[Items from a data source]
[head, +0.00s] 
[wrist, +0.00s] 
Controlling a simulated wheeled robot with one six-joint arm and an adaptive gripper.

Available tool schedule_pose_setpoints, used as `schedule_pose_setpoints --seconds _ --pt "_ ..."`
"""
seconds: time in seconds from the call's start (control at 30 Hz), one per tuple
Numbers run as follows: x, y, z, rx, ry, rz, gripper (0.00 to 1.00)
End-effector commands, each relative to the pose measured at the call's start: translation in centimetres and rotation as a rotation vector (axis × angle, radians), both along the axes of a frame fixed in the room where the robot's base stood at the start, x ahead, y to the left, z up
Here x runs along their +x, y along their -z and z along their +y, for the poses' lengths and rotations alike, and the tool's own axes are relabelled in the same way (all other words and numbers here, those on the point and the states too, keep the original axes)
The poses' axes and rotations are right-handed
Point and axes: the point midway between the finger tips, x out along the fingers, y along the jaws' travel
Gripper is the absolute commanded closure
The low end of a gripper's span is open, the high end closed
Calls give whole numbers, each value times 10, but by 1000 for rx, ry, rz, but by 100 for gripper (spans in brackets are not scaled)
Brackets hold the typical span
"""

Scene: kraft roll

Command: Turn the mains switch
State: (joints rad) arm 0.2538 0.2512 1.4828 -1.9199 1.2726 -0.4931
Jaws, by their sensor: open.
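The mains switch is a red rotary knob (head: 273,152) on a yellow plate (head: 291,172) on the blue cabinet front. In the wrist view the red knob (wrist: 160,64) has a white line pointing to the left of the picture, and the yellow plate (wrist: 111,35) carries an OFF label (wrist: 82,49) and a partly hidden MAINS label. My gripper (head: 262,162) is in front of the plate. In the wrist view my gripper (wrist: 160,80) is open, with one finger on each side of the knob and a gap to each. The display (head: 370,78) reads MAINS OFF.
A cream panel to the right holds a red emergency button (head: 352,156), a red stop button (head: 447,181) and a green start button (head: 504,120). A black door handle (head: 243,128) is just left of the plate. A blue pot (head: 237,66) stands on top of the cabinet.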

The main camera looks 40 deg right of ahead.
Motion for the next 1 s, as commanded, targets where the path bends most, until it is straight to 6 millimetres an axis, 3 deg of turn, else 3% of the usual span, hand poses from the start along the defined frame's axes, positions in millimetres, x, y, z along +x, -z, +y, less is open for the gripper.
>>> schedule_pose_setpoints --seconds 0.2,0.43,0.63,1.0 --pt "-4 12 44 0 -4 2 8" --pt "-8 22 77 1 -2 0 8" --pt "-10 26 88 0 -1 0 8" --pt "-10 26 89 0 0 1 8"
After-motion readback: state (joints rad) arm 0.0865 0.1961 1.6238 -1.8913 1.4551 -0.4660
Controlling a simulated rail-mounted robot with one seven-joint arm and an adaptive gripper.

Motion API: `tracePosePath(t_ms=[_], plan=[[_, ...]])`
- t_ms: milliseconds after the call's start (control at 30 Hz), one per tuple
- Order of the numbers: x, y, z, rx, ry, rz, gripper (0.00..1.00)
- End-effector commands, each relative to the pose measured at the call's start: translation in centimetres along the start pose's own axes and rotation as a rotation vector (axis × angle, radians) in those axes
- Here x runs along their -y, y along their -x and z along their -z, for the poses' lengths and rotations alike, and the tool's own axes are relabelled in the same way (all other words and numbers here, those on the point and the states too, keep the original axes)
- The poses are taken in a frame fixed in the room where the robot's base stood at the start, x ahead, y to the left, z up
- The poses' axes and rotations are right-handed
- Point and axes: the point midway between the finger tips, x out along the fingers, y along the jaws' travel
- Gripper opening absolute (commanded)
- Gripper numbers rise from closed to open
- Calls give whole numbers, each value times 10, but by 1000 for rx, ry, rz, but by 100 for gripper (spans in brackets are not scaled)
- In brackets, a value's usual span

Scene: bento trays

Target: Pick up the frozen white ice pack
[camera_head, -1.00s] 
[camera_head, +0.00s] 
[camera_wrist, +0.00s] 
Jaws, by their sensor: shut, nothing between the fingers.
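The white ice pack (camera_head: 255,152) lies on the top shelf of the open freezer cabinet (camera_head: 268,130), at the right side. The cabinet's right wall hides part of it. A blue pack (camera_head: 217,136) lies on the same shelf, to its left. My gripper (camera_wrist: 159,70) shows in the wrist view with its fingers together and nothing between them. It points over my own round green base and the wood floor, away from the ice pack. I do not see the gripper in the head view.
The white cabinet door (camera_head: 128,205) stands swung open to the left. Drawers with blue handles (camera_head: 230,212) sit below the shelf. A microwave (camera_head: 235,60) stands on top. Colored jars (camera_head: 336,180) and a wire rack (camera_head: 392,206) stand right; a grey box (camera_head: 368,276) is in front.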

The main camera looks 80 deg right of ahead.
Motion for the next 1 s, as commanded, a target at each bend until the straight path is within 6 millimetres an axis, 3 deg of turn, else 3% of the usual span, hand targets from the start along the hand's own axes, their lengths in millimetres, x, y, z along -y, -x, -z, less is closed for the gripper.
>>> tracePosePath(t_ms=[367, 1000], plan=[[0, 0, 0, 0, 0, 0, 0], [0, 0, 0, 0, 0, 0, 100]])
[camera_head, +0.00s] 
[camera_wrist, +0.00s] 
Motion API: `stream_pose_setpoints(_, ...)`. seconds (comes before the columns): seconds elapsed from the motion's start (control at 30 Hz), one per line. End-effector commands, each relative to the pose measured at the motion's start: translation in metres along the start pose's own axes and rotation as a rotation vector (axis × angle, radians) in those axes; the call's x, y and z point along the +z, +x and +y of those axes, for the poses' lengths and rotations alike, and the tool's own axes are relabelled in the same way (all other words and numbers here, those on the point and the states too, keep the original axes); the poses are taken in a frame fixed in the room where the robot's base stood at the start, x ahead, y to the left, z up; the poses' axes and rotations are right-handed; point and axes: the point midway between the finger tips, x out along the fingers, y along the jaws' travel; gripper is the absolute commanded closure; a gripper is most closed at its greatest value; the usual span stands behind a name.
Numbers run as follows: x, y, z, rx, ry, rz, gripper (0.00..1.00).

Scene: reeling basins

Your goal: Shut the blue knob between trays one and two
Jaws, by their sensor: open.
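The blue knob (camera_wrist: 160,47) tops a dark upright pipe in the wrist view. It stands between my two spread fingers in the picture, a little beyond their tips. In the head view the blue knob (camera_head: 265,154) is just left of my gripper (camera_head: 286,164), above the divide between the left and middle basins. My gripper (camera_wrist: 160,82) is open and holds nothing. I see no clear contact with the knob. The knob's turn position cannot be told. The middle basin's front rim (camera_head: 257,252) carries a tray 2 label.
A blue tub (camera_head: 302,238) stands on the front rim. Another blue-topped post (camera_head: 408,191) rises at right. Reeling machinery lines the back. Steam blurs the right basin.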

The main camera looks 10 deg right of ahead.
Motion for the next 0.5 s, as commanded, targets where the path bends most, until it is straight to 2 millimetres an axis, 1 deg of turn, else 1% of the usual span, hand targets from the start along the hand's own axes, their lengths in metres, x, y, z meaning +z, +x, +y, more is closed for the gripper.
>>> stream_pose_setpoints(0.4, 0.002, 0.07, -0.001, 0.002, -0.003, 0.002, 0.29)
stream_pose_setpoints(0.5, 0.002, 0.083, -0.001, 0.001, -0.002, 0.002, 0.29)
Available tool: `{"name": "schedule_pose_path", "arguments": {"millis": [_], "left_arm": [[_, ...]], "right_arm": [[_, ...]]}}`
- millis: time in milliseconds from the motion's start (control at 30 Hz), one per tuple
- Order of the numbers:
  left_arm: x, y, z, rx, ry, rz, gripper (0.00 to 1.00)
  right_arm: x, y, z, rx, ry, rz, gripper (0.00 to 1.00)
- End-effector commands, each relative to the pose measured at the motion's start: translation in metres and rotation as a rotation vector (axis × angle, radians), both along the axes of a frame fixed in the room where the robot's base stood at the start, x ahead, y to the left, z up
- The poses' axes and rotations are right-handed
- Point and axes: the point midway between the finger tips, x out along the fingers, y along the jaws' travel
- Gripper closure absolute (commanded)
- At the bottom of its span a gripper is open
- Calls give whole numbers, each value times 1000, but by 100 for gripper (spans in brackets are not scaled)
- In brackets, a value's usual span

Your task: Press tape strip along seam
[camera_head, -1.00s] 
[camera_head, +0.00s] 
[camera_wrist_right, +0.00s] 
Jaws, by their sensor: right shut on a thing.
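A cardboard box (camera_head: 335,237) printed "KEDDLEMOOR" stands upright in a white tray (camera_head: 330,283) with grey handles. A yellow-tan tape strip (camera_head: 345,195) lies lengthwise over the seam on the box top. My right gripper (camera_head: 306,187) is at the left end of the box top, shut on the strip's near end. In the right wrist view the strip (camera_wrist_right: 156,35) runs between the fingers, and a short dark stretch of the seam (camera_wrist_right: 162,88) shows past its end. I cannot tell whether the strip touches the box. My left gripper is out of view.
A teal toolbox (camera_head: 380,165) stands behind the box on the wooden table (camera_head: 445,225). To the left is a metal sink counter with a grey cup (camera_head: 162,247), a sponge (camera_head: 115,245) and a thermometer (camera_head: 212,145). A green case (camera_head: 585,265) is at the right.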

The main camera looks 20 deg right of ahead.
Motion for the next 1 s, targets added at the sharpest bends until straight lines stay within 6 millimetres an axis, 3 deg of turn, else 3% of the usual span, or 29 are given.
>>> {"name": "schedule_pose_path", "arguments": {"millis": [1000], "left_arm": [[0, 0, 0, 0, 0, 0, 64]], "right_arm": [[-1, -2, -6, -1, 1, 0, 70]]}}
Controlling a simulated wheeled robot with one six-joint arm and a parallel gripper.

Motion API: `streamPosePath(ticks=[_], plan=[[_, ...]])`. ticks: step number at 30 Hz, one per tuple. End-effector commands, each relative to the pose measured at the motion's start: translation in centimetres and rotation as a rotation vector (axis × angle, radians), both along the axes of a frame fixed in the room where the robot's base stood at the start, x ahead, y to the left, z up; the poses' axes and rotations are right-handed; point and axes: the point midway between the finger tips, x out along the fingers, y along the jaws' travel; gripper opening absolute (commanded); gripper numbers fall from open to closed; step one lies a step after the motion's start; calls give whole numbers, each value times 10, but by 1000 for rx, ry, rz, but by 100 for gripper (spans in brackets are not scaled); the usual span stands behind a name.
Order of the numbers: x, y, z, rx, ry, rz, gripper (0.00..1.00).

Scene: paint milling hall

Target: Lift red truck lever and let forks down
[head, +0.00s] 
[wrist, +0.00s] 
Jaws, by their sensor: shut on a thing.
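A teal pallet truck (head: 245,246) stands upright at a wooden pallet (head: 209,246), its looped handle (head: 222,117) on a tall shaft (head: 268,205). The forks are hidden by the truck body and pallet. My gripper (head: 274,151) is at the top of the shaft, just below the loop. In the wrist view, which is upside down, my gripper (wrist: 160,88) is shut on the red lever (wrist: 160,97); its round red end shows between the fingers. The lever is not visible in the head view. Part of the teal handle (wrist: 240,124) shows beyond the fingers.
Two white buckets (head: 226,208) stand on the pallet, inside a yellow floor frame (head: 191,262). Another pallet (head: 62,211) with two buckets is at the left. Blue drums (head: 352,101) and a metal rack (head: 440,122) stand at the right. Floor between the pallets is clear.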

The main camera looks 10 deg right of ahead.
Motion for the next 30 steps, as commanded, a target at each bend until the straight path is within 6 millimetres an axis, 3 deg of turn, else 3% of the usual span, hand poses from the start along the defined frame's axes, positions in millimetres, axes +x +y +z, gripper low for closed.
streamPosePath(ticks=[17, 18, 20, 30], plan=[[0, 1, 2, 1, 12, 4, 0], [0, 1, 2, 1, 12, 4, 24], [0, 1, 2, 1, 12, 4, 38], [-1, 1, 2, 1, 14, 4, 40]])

▶ **Work instructions**:
Pick out the lines that include the word "relabelled" and write them out.

▶ **Exercise response**:
Here x runs along their +x, y along their -z and z along their +y, for the poses' lengths and rotations alike, and the tool's own axes are relabelled in the same way (all other words and numbers here, those on the point and the states too, keep the original axes)
- Here x runs along their -y, y along their -x and z along their -z, for the poses' lengths and rotations alike, and the tool's own axes are relabelled in the same way (all other words and numbers here, those on the point and the states too, keep the original axes)
Motion API: `stream_pose_setpoints(_, ...)`. seconds (comes before the columns): seconds elapsed from the motion's start (control at 30 Hz), one per line. End-effector commands, each relative to the pose measured at the motion's start: translation in metres along the start pose's own axes and rotation as a rotation vector (axis × angle, radians) in those axes; the call's x, y and z point along the +z, +x and +y of those axes, for the poses' lengths and rotations alike, and the tool's own axes are relabelled in the same way (all other words and numbers here, those on the point and the states too, keep the original axes); the poses are taken in a frame fixed in the room where the robot's base stood at the start, x ahead, y to the left, z up; the poses' axes and rotations are right-handed; point and axes: the point midway between the finger tips, x out along the fingers, y along the jaws' travel; gripper is the absolute commanded closure; a gripper is most closed at its greatest value; the usual span stands behind a name.

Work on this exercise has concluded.